- [DIRECTIONS]:
Print out the material that follows word for word.

- [RECORD LIST]:
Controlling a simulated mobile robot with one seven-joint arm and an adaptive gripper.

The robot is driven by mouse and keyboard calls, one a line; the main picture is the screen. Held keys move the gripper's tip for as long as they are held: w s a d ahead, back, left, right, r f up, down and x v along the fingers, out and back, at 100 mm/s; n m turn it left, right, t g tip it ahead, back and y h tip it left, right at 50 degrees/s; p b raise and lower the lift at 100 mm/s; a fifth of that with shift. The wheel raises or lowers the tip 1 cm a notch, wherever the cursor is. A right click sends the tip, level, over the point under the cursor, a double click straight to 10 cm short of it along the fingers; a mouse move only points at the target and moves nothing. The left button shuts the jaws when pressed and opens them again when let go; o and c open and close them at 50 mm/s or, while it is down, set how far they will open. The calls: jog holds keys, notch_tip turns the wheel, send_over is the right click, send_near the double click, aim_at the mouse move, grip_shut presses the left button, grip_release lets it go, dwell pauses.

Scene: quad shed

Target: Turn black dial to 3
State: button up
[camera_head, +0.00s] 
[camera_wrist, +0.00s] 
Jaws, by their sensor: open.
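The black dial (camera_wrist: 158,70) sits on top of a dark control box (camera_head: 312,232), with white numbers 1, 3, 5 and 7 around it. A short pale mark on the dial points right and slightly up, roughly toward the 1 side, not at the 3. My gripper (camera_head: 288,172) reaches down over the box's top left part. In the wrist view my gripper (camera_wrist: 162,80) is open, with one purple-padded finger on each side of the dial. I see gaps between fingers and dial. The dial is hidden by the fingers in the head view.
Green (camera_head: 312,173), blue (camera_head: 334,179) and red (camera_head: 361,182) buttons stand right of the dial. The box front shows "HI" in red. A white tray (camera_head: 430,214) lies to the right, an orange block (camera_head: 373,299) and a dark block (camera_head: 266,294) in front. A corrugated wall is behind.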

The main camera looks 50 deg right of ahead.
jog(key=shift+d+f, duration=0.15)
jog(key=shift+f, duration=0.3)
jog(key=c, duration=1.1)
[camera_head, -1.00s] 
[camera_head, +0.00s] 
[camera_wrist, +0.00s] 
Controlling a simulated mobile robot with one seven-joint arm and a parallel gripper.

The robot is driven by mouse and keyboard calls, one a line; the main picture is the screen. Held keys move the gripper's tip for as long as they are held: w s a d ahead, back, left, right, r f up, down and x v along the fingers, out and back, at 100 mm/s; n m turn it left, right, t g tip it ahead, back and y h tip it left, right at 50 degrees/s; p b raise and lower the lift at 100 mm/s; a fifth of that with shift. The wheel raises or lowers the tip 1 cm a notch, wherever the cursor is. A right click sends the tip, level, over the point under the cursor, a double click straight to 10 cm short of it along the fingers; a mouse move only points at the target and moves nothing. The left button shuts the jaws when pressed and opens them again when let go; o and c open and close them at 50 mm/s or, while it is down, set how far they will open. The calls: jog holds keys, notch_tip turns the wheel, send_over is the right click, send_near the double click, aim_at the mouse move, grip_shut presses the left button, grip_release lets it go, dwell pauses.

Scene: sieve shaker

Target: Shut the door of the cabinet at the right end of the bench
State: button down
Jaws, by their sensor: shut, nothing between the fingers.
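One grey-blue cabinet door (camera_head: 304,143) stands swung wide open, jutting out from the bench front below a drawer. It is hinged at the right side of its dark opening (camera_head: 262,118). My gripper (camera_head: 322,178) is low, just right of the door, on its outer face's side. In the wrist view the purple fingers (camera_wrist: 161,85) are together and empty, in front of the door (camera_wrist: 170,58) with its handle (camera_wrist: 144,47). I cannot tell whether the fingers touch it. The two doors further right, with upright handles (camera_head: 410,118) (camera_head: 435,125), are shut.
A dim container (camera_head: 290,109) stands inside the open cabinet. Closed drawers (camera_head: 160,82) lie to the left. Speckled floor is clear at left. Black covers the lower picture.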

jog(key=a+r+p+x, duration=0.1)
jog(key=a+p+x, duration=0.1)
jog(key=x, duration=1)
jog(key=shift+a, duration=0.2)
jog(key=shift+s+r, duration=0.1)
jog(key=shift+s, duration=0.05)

- [SOLUTION TO THE EXERCISE]:
Controlling a simulated mobile robot with one seven-joint arm and an adaptive gripper.

The robot is driven by mouse and keyboard calls, one a line; the main picture is the screen. Held keys move the gripper's tip for as long as they are held: w s a d ahead, back, left, right, r f up, down and x v along the fingers, out and back, at 100 mm/s; n m turn it left, right, t g tip it ahead, back and y h tip it left, right at 50 degrees/s; p b raise and lower the lift at 100 mm/s; a fifth of that with shift. The wheel raises or lowers the tip 1 cm a notch, wherever the cursor is. A right click sends the tip, level, over the point under the cursor, a double click straight to 10 cm short of it along the fingers; a mouse move only points at the target and moves nothing. The left button shuts the jaws when pressed and opens them again when let go; o and c open and close them at 50 mm/s or, while it is down, set how far they will open. The calls: jog holds keys, notch_tip turns the wheel, send_over is the right click, send_near the double click, aim_at the mouse move, grip_shut presses the left button, grip_release lets it go, dwell pauses.

Scene: quad shed

Target: Turn black dial to 3
State: button up
[camera_head, +0.00s] 
[camera_wrist, +0.00s] 
Jaws, by their sensor: open.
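The black dial (camera_wrist: 158,70) sits on top of a dark control box (camera_head: 312,232), with white numbers 1, 3, 5 and 7 around it. A short pale mark on the dial points right and slightly up, roughly toward the 1 side, not at the 3. My gripper (camera_head: 288,172) reaches down over the box's top left part. In the wrist view my gripper (camera_wrist: 162,80) is open, with one purple-padded finger on each side of the dial. I see gaps between fingers and dial. The dial is hidden by the fingers in the head view.
Green (camera_head: 312,173), blue (camera_head: 334,179) and red (camera_head: 361,182) buttons stand right of the dial. The box front shows "HI" in red. A white tray (camera_head: 430,214) lies to the right, an orange block (camera_head: 373,299) and a dark block (camera_head: 266,294) in front. A corrugated wall is behind.

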The main camera looks 50 deg right of ahead.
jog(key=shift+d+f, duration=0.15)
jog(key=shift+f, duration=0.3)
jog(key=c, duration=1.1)
[camera_head, -1.00s] 
[camera_head, +0.00s] 
[camera_wrist, +0.00s] 
Controlling a simulated mobile robot with one seven-joint arm and a parallel gripper.

The robot is driven by mouse and keyboard calls, one a line; the main picture is the screen. Held keys move the gripper's tip for as long as they are held: w s a d ahead, back, left, right, r f up, down and x v along the fingers, out and back, at 100 mm/s; n m turn it left, right, t g tip it ahead, back and y h tip it left, right at 50 degrees/s; p b raise and lower the lift at 100 mm/s; a fifth of that with shift. The wheel raises or lowers the tip 1 cm a notch, wherever the cursor is. A right click sends the tip, level, over the point under the cursor, a double click straight to 10 cm short of it along the fingers; a mouse move only points at the target and moves nothing. The left button shuts the jaws when pressed and opens them again when let go; o and c open and close them at 50 mm/s or, while it is down, set how far they will open. The calls: jog holds keys, notch_tip turns the wheel, send_over is the right click, send_near the double click, aim_at the mouse move, grip_shut presses the left button, grip_release lets it go, dwell pauses.

Scene: sieve shaker

Target: Shut the door of the cabinet at the right end of the bench
State: button down
Jaws, by their sensor: shut, nothing between the fingers.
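One grey-blue cabinet door (camera_head: 304,143) stands swung wide open, jutting out from the bench front below a drawer. It is hinged at the right side of its dark opening (camera_head: 262,118). My gripper (camera_head: 322,178) is low, just right of the door, on its outer face's side. In the wrist view the purple fingers (camera_wrist: 161,85) are together and empty, in front of the door (camera_wrist: 170,58) with its handle (camera_wrist: 144,47). I cannot tell whether the fingers touch it. The two doors further right, with upright handles (camera_head: 410,118) (camera_head: 435,125), are shut.
A dim container (camera_head: 290,109) stands inside the open cabinet. Closed drawers (camera_head: 160,82) lie to the left. Speckled floor is clear at left. Black covers the lower picture.

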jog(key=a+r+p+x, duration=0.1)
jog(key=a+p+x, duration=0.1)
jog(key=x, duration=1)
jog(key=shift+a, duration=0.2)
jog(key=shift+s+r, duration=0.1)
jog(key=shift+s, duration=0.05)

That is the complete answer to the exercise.